Rob Abbott

  • Student reading: an academic literacies approach

    Rob Abbott 
    University of Chichester

    Session 2d

    Tuesday 4 September 2007, 09.00-10.00

    Research paper

    Themes: Widening participation, Skills development, Better practitioners

    This seminar is based on a small scale qualitative study which looks at how university students approach academic reading, how they process the material they read and how they use ideas gained from their reading in formal, assessed academic writing. The study looks at how students approach particular pieces of reading, analyses the sense that they make of this reading, and then examines the way in which this reading is used in their assessed writing. It looks at these areas both from the students’ perspective and from that of the academics who are teaching and assessing them. The study tries to complete the circle by evaluating tutor responses to student essays and, finally, by evaluating student responses to grades and formal feedback.

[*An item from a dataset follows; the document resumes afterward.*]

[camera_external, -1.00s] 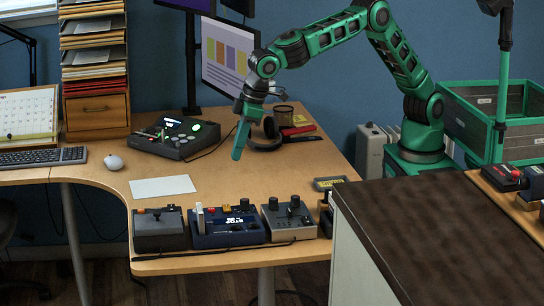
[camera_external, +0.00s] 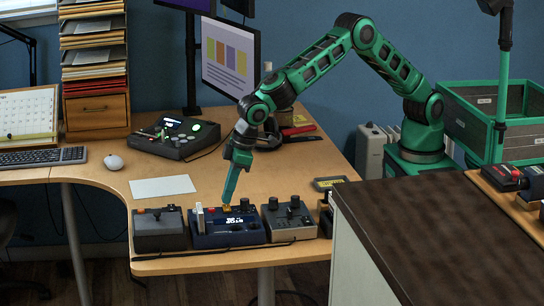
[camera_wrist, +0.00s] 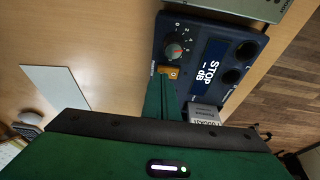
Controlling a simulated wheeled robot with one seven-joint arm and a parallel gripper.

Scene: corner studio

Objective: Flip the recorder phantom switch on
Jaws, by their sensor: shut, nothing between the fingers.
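The recorder (camera_external: 205,241) is a dark blue box in the middle of a row of devices at the desk's front edge. In the wrist view the recorder (camera_wrist: 200,20) shows a screen reading "STOP -- dB", a red-marked knob and two dark round parts. My gripper (camera_external: 225,202) is shut and empty, pointing down at the recorder's top. In the wrist view my fingertips (camera_wrist: 163,80) are right by the orange rocker; contact cannot be told.
A grey box with an orange-topped lever (camera_external: 160,232) stands left of the recorder, a grey box with knobs (camera_external: 290,229) right of it. A white sheet (camera_external: 162,187) lies behind. A dark counter (camera_external: 430,230) stands at front right. The desk behind the row is mostly clear.

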    The seminar will begin with a very brief introduction to the academic literacies perspective (Lea and Street, 1997, 2002; Lillis, 2000), which argues that reading and writing must be seen as social practices that take place within the discursive framework of the university. The approach stresses the heterogeneity of academic literacies and asks questions about power, knowledge, language and communication. It is very different to the study skills approach, which tends to see the process of reading and writing as a process of gaining and implementing particular skills sets, e.g. paraphrasing, referencing, notetaking.

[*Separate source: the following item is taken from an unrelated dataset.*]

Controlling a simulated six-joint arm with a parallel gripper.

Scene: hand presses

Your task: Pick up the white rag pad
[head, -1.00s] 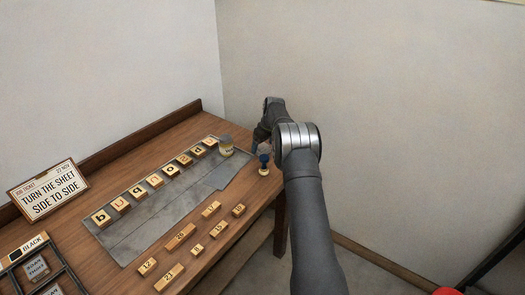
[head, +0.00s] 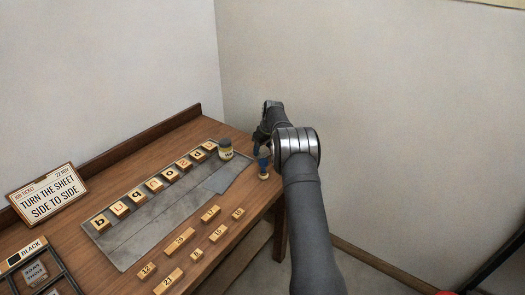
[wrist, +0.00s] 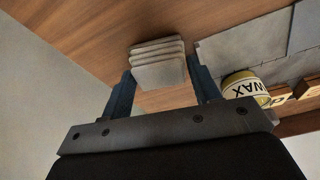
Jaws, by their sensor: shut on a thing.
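The white rag pad (wrist: 158,62) is a stack of pale, folded layers in the wrist view. My gripper (wrist: 159,75) is shut on it, with a dark blue finger on each side. Wooden table top shows behind the pad; I cannot tell whether the pad touches it. In the head view my gripper (head: 262,161) is near the right edge of the table, to the right of the wax jar. A small pale piece, likely the pad, shows under the fingers there.
The wax jar (head: 226,149) stands on the grey slab (head: 150,214) at its far right end. Several letter blocks (head: 136,195) line the slab's back. Number blocks (head: 179,241) lie in front. A ticket sign (head: 47,194) and a dark rack (head: 62,271) are at left.

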    The relevant methodology will then be presented, and there will follow a discussion of the developing range of data-collection methods used within this study. These methods include unstructured and semi-structured interviews with students, as well as e-mail and the Internet.

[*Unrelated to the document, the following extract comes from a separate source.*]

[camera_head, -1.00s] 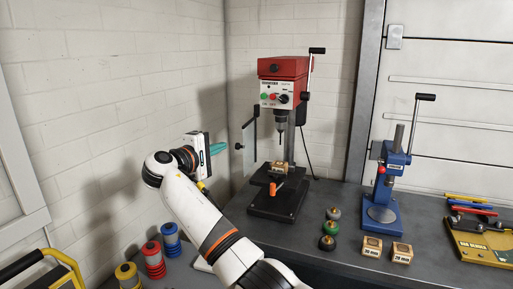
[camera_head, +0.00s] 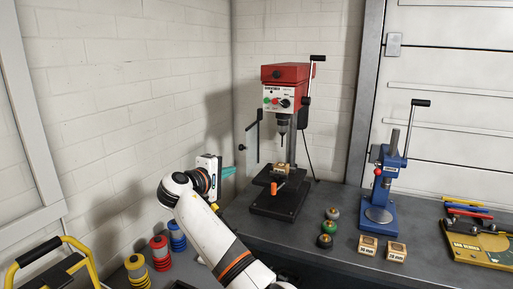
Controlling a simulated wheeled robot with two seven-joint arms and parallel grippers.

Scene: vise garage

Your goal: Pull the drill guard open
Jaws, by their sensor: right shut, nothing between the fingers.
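The red drill press (camera_head: 286,75) stands on the bench by the wall corner. Its guard (camera_head: 252,142) is a clear panel with a dark edge, hanging at the left side of the drill; the chuck (camera_head: 283,121) shows uncovered from here. A small dark knob (camera_head: 242,147) sits on the guard's left edge. My right gripper (camera_head: 229,171) has teal fingers, shut and empty, and appears below and left of the knob, apart from it in the picture; the depth gap is hard to tell. My left gripper is out of view.
A wooden block (camera_head: 279,169) and an orange handle (camera_head: 278,188) are at the drill table. A blue press (camera_head: 382,190) stands to the right. Colored knobs (camera_head: 326,239) and wooden blocks (camera_head: 368,245) lie in front. Spools (camera_head: 160,252) stand at lower left.

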    The main focus of the seminar will be an analysis of the student and staff responses. The seminar will seek to evaluate the different ways in which students undertake their reading, as well as the different senses they make of what they read and why they are reading it. This will be compared with the lecturers’ responses as to what they hope, and anticipate, students are gaining from both set texts and wider reading. It will present extracts from student essays and analyse how the reading undertaken by students has been used within their writing. Staff comments, both from the formal feedback to students and from further interviews, will also be used to explore issues such as student engagement, university culture, power and communication.

    The rest of the seminar will be used for discussion. Participants will be asked to share their own experiences of student academic reading. Discussion will include: how to help students engage with their reading more effectively; how to help students process the reading they do; how to help students use their reading effectively in their formal writing.